THE REQUEST – Please quote the material exactly, every line of it.

AVAILABLE DATA –
>>>
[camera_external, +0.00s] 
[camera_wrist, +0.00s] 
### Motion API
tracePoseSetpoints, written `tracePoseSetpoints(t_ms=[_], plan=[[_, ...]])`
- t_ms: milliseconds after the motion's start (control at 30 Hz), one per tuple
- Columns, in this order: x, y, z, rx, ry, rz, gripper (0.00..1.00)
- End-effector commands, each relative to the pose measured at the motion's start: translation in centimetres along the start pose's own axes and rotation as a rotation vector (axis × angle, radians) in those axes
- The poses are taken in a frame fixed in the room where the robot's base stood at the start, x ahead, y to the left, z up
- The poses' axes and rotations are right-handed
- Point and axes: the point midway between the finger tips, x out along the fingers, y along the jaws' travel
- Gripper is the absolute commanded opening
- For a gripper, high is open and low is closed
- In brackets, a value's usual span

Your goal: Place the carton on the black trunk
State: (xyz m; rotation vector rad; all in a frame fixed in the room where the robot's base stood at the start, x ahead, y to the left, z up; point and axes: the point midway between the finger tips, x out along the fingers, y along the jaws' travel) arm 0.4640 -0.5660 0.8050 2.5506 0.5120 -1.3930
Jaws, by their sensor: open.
<<<
COMPLETE ANSWER –
[camera_external, +0.00s] 
[camera_wrist, +0.00s] 
### Motion API
tracePoseSetpoints, written `tracePoseSetpoints(t_ms=[_], plan=[[_, ...]])`
- t_ms: milliseconds after the motion's start (control at 30 Hz), one per tuple
- Columns, in this order: x, y, z, rx, ry, rz, gripper (0.00..1.00)
- End-effector commands, each relative to the pose measured at the motion's start: translation in centimetres along the start pose's own axes and rotation as a rotation vector (axis × angle, radians) in those axes
- The poses are taken in a frame fixed in the room where the robot's base stood at the start, x ahead, y to the left, z up
- The poses' axes and rotations are right-handed
- Point and axes: the point midway between the finger tips, x out along the fingers, y along the jaws' travel
- Gripper is the absolute commanded opening
- For a gripper, high is open and low is closed
- In brackets, a value's usual span

Your goal: Place the carton on the black trunk
State: (xyz m; rotation vector rad; all in a frame fixed in the room where the robot's base stood at the start, x ahead, y to the left, z up; point and axes: the point midway between the finger tips, x out along the fingers, y along the jaws' travel) arm 0.4640 -0.5660 0.8050 2.5506 0.5120 -1.3930
Jaws, by their sensor: open.

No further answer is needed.